The treatment of tax regarding a UIT varies according to security types held by the trust as well as the investor’s tax circumstance. For instance, if the trust holds any stocks or other securities paying dividends, dividends are passed through to the investor and they are taxed as an investor’s ordinary income. In case the trust makes a profit on securities held, the capital gains are passed on to investors.
A possible tax benefit you get through a unit trust is that because it is a passive investment, securities are purchased and sold less often. Since turnover is low, they are prone to generate lower capital gains. This may lead to tax efficiency.
UIT Costs
Any Unit Investment Trust comes with related costs like a sales charge or load. This is usually a percentage of the amount invested. Then there is a management fee which covers administrative costs. There is also a trustee fee that a unit trust charges and this is for the trustee overseeing the UIT.
Final Words
Once you know the answer to the question, “What is a UIT?”, you may be well-equipped to decide if you wish to invest.
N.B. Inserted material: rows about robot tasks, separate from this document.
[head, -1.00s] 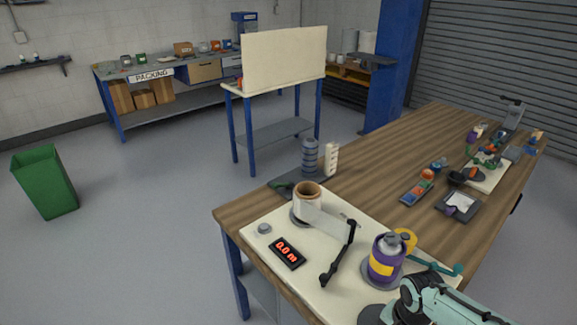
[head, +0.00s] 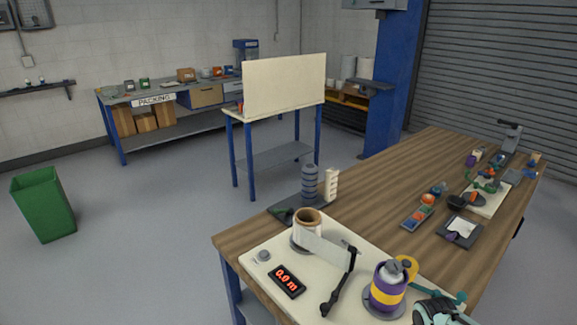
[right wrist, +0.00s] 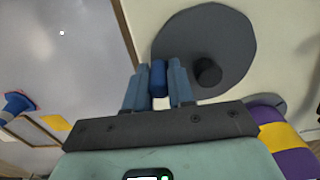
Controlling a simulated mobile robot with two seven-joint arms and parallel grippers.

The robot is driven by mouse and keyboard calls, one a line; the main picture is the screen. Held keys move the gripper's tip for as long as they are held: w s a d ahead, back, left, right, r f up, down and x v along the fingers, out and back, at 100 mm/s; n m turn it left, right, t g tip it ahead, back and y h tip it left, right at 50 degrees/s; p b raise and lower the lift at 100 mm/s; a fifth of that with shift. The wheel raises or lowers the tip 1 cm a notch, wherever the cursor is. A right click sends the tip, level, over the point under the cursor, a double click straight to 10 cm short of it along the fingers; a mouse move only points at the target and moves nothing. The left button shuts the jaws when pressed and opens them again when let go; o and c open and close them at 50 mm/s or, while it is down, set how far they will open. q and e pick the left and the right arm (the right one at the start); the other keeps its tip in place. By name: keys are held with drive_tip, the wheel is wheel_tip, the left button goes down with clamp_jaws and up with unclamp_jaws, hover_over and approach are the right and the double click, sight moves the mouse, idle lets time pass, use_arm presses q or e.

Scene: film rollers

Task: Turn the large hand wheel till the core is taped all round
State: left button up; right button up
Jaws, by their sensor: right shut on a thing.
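The brown core (head: 307,215) stands upright at the front left of the cream board, with white material around its visible side. A white strip (head: 324,248) runs from it to a dark arm (head: 338,290). A black counter (head: 287,281) reads "0.0 m" in red. In the right wrist view, a large grey disc (right wrist: 225,35), seemingly the large hand wheel, carries a dark hub (right wrist: 208,72). My right gripper (right wrist: 157,68) is shut on a blue handle (right wrist: 158,80) at its edge. The head view cuts off the wheel and those fingertips. My left gripper is not in view.
A purple and yellow cylinder (head: 387,290) stands on a grey disc close to my right arm. A yellow roll (head: 406,265) is behind it. A grey knob (head: 264,256) is near the counter. Coloured parts and a tray (head: 459,233) lie farther along the wooden bench.

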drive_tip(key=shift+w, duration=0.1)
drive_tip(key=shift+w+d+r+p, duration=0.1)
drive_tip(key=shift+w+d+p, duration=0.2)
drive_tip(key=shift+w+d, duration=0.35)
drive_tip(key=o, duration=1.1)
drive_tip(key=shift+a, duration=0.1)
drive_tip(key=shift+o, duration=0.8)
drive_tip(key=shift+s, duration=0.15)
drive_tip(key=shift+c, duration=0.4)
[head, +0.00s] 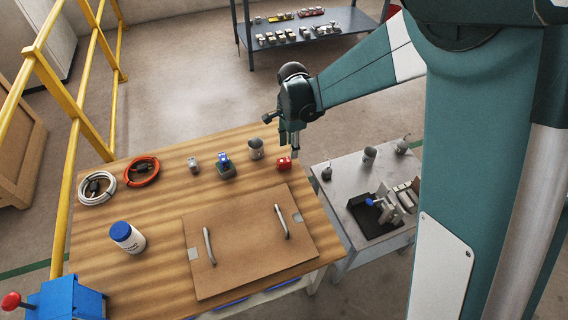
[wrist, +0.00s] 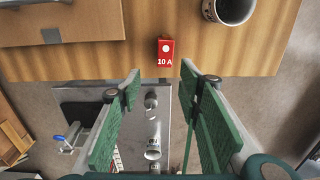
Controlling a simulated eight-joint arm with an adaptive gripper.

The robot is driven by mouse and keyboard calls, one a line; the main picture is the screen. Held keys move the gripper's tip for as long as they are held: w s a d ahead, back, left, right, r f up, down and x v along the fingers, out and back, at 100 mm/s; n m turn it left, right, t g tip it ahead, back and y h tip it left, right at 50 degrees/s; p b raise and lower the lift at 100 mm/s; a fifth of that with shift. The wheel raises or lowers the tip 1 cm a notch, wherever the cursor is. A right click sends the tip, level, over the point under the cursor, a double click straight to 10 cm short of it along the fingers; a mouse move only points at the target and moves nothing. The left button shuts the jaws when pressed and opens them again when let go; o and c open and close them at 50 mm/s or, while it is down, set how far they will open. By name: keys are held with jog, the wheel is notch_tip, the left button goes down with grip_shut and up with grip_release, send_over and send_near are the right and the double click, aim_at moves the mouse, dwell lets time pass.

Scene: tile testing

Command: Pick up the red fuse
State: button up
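The red fuse (head: 284,163) lies on the wooden table near its right edge in the head view. In the wrist view the red fuse (wrist: 165,53) shows a white "10 A" marking and a white dot, near the table's edge. My gripper (head: 290,146) is just above and beside the fuse in the head view. In the wrist view my gripper (wrist: 160,75) has its two green-padded fingers spread wide, with the fuse beyond their tips and roughly between them. Nothing is held. I cannot tell the exact height gap.
A metal cup (head: 256,149) stands close to the fuse; it also shows in the wrist view (wrist: 228,10). A blue-topped device (head: 226,168) and a board with two handles (head: 250,245) are on the table. A grey side table (head: 340,185) adjoins the right edge.

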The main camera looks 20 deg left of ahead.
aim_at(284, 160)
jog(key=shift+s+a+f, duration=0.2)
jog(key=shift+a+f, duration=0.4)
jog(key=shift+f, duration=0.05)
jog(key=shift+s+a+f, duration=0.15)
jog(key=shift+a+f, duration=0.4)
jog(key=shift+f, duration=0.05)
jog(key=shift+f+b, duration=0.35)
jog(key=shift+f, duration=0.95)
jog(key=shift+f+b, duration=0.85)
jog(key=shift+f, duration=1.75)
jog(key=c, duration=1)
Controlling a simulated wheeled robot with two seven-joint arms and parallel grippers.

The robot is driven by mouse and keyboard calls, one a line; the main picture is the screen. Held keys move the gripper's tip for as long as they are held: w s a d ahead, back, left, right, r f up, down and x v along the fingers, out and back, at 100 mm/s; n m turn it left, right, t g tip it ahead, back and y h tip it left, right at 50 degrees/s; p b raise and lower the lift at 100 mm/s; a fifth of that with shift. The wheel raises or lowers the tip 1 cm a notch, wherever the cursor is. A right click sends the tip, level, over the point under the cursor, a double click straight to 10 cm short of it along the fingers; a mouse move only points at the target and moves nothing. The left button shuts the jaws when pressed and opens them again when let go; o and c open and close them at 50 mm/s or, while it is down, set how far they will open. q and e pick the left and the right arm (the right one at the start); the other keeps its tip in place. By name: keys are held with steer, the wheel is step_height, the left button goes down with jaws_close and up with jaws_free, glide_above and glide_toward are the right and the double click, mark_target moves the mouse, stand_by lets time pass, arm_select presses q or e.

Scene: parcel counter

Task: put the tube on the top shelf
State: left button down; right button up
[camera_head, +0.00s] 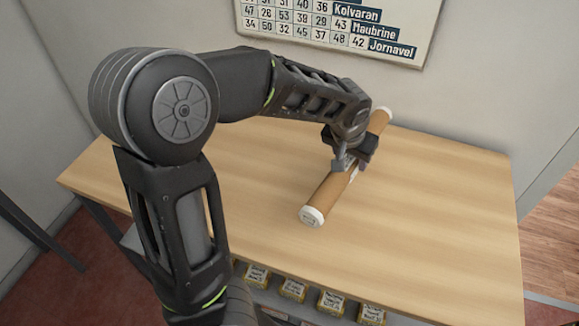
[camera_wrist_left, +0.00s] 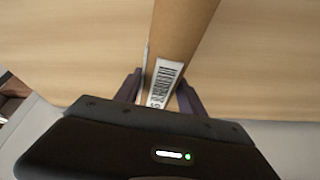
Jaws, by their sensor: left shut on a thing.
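A brown cardboard tube (camera_head: 334,190) with white end caps lies slanted over the wooden counter top, its near end toward the picture's middle and its far end toward the wall. My left gripper (camera_head: 352,165) is shut on the tube around its middle. In the left wrist view the tube (camera_wrist_left: 182,30) runs up between the two fingers of the gripper (camera_wrist_left: 158,88), with a white barcode label (camera_wrist_left: 164,82) between them. I cannot tell whether the tube touches the counter. My right gripper is not in view. No top shelf shows clearly.
The wooden counter (camera_head: 440,220) is otherwise clear, with free room right and left of the tube. A lower shelf under its front edge holds several small yellow labelled boxes (camera_head: 292,290). A sign with numbers and names (camera_head: 340,25) hangs on the back wall.

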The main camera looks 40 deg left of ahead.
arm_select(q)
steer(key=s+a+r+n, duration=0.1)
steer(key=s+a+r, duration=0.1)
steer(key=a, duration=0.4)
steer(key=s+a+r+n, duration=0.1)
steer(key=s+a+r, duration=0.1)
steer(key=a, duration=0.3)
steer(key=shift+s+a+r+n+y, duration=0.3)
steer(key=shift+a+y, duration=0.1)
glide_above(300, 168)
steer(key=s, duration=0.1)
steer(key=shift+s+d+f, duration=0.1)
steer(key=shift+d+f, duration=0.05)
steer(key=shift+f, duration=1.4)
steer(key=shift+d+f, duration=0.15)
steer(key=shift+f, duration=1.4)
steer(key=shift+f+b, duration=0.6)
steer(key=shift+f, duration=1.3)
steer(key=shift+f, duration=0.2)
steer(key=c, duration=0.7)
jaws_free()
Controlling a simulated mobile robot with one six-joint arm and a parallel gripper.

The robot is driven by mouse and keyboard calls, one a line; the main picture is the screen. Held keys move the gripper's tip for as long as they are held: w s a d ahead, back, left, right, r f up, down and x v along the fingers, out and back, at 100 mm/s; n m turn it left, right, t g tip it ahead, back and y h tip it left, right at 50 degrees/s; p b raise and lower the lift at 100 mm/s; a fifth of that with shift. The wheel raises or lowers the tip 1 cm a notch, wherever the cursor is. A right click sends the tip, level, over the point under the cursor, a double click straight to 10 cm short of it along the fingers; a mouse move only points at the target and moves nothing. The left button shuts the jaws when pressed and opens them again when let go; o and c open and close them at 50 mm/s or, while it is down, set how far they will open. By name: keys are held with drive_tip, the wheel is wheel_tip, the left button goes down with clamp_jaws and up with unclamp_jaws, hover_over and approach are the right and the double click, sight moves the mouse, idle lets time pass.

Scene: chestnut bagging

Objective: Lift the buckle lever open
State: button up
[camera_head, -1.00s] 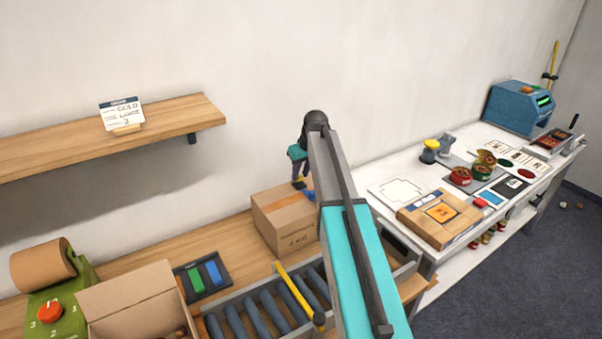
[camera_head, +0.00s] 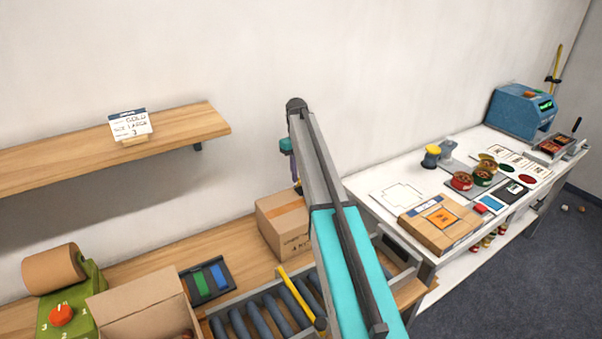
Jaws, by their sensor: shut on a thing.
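My gripper (camera_head: 297,189) shows only in part, beyond my raised arm, just above the cardboard box (camera_head: 278,222) on the wooden bench. It is shut on something, but my arm link hides the fingertips and what they hold. I cannot make out a buckle or its lever in this view. The right side of the box is also hidden behind my arm.
A roller conveyor (camera_head: 262,319) with a yellow bar (camera_head: 300,296) lies in front of the box. An open carton (camera_head: 140,295) and a green machine (camera_head: 85,300) stand left. A shelf (camera_head: 60,150) overhangs. A white table (camera_head: 372,181) holds tins at right.

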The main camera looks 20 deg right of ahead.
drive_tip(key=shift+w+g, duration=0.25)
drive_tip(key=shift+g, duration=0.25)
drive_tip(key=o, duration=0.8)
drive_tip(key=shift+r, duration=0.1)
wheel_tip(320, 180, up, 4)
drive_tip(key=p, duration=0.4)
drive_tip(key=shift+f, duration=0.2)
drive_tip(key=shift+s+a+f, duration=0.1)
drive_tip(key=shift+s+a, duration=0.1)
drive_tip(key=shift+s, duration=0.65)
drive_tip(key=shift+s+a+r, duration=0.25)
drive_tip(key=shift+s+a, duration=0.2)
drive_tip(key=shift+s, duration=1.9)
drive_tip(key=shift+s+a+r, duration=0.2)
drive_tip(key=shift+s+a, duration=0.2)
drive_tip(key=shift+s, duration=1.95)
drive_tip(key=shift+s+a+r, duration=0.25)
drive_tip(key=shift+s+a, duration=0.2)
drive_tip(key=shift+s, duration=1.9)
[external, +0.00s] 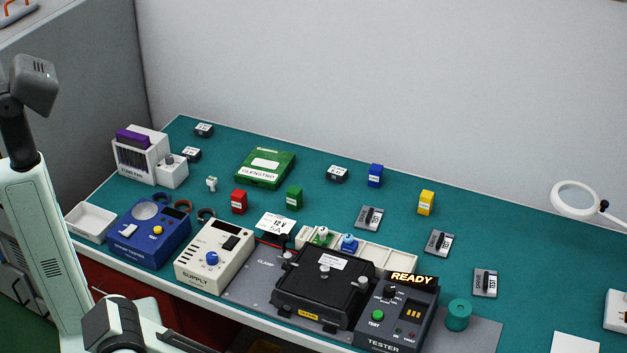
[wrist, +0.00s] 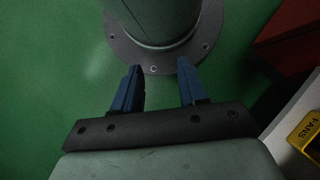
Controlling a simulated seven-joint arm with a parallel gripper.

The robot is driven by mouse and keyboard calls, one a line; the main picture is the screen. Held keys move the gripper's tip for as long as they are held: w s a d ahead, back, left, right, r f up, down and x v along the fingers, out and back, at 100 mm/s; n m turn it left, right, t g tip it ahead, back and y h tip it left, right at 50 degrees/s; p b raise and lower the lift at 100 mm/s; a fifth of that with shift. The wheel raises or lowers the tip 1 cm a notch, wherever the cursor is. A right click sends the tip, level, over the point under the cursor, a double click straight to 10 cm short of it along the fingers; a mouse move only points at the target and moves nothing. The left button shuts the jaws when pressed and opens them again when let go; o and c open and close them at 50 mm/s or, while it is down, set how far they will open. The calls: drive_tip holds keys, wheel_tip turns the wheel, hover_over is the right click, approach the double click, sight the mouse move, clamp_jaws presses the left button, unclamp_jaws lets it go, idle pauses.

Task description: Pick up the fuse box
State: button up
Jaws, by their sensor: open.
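No label that I can read says fuse box. A flat green box (external: 265,168) with a white label lies at the back left of the teal bench in the external view. A black lidded case (external: 323,290) with grey knobs and a small yellow label sits on a grey plate at the front; I cannot tell which is the fuse box. My gripper (wrist: 160,67) shows in the wrist view, its two blue fingers apart and nothing between them. It points at a green floor and my round base flange, away from the bench. The external view does not show my fingers.
A blue meter (external: 151,233), a cream supply (external: 214,250) and a tester (external: 397,315) line the bench front. Small red (external: 239,201), green (external: 294,197), blue and yellow blocks stand behind. A magnifier (external: 575,199) is at right. A yellow bin labelled FANS (wrist: 307,135) shows in the wrist view.

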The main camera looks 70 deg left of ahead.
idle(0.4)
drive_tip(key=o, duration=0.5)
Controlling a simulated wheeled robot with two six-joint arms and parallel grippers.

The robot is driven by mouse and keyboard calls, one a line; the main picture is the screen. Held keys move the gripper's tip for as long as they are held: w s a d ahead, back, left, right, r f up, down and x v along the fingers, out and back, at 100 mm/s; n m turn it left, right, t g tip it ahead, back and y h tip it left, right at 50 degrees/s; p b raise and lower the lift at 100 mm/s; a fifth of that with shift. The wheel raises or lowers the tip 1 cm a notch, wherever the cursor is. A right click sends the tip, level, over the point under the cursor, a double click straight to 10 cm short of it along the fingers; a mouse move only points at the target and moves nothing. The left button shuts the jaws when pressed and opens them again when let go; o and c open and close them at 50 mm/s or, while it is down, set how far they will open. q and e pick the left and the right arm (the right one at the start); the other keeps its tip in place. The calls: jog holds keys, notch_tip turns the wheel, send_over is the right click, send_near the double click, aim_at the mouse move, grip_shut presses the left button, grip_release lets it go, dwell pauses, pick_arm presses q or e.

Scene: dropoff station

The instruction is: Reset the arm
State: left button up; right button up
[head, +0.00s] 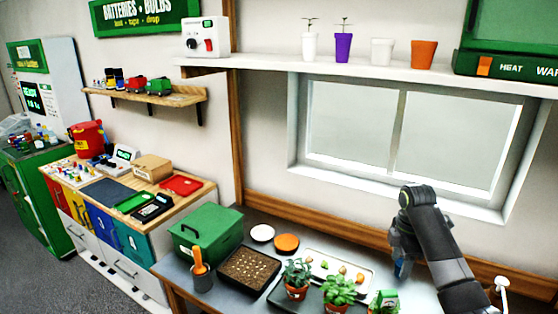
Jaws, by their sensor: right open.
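My right arm comes in from the lower right, dark grey and black, and bends downward in front of the window. Its right gripper (401,262) is small and partly hidden at the lower end of the bend, above the back right of the grey potting table (232,299). It is open, and I see nothing held in it. My left gripper and arm are not in view.
On the table are a green box (206,232), a soil tray (249,268), a white tray (362,264) and potted plants (297,279) close to my right arm. A shelf (375,70) with pots runs above the window (398,130). A sorting counter (168,202) stands left.

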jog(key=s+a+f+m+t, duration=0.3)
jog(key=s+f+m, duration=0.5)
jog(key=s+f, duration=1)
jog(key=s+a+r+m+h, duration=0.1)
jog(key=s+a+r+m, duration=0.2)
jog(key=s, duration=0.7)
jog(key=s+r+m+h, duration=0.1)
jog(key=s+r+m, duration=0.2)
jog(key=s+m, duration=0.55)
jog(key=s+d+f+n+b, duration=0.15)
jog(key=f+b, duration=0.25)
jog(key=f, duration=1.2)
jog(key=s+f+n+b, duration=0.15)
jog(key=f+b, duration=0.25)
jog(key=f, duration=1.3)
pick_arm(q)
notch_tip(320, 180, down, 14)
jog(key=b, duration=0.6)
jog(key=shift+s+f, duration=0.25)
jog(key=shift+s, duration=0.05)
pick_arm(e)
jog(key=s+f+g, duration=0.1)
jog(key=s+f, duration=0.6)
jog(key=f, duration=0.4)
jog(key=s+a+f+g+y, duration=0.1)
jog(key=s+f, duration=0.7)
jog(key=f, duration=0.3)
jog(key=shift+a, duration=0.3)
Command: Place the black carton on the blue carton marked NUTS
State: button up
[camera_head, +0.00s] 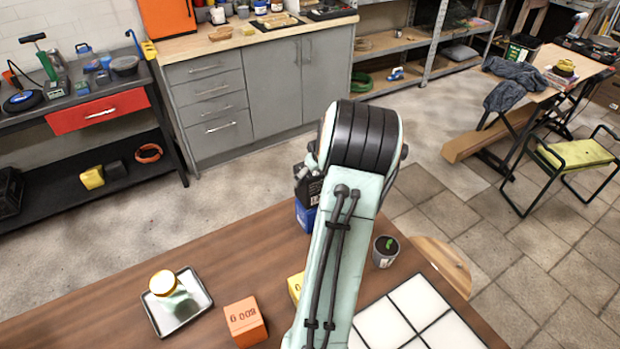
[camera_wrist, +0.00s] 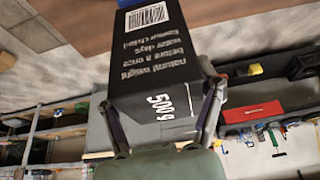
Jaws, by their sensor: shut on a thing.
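The black carton (camera_wrist: 155,65) has white print and a barcode and sits between the two fingers of my gripper (camera_wrist: 160,95) in the wrist view. The gripper is shut on it. In the head view, part of the black carton (camera_head: 308,188) shows past the left side of my arm. The blue carton (camera_head: 305,215) shows directly below it, on the brown table. The two look touching or nearly so; I cannot tell if the black one rests on it. The arm hides much of both, the NUTS marking and the gripper in the head view.
The table's left part is clear.

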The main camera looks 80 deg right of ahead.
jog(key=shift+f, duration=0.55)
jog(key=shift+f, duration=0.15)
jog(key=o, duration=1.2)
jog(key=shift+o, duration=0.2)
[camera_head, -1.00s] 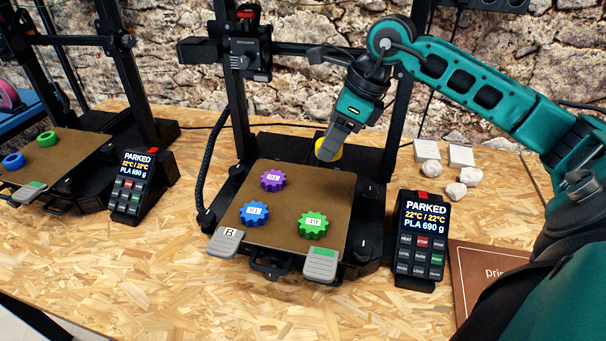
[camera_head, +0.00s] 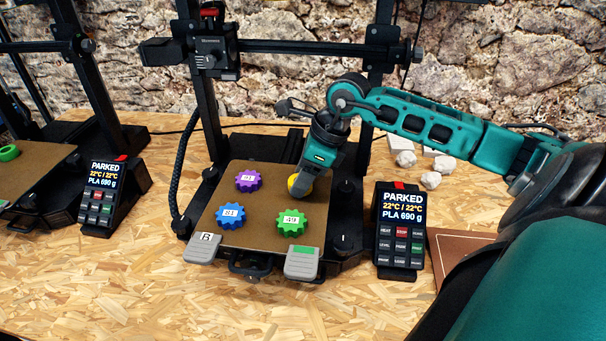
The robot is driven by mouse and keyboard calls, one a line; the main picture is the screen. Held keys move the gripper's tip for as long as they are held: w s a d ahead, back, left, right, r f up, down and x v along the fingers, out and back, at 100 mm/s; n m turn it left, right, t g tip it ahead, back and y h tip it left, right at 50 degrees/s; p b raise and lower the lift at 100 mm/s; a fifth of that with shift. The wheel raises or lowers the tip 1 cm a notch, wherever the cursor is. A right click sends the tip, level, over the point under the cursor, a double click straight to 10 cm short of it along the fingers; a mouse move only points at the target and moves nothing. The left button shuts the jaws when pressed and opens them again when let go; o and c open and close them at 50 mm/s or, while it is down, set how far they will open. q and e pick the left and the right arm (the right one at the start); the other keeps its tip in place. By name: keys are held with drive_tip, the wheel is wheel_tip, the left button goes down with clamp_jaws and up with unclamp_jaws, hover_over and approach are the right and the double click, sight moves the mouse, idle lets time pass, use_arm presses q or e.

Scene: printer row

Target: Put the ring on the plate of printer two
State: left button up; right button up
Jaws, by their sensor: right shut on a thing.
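A yellow ring (camera_head: 295,188) is at the fingertips of my right gripper (camera_head: 299,189), which is shut on it and hides part of it. The ring is over the right rear part of the brown plate (camera_head: 245,242) of the middle printer (camera_head: 196,130). I cannot tell whether it touches the plate. A purple gear (camera_head: 248,181), a blue gear (camera_head: 231,216) and a green gear (camera_head: 292,222) with small labels lie on that plate. My left gripper is not in view.
A grey clip marked B (camera_head: 203,248) and a grey-green clip (camera_head: 302,263) sit at the plate's front corners. A control panel reading PARKED (camera_head: 400,229) stands to the right. Another printer with a green ring (camera_head: 9,153) is at left. White lumps (camera_head: 430,180) lie behind right.

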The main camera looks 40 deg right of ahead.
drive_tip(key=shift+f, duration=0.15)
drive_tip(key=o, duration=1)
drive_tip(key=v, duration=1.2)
A UIT has some similarities to a mutual fund, except that it is not as actively managed or as flexible as a mutual fund. Whether you opt for this investment vehicle or not depends entirely on your investment style, financial goals, and personal preferences. After you decide on your requirements and plans, you can go to Angel One and make your investments by opening a Demat account first.
FAQs
What is a UIT?
A Unit Investment Trust (UIT) is a sort of pooled investment channel with a set portfolio and predetermined maturity date.
Can I invest in a UIT in India?
UITs are US-based investments. They are not available in India.
Can I redeem my UIT units before the maturity date?
There are a few UITs that possibly offer early redemption plans, but these may be subject to some terms.
What are the tax implications of UIT investment?
UITs pass the liability of taxation to investors and taxation works according to the kind of income.
Are UITs good for long-term investment?
UITs may be appropriate for investors with particular investment horizons and risk appetites. Before you invest, it is worth considering your financial plans and goals.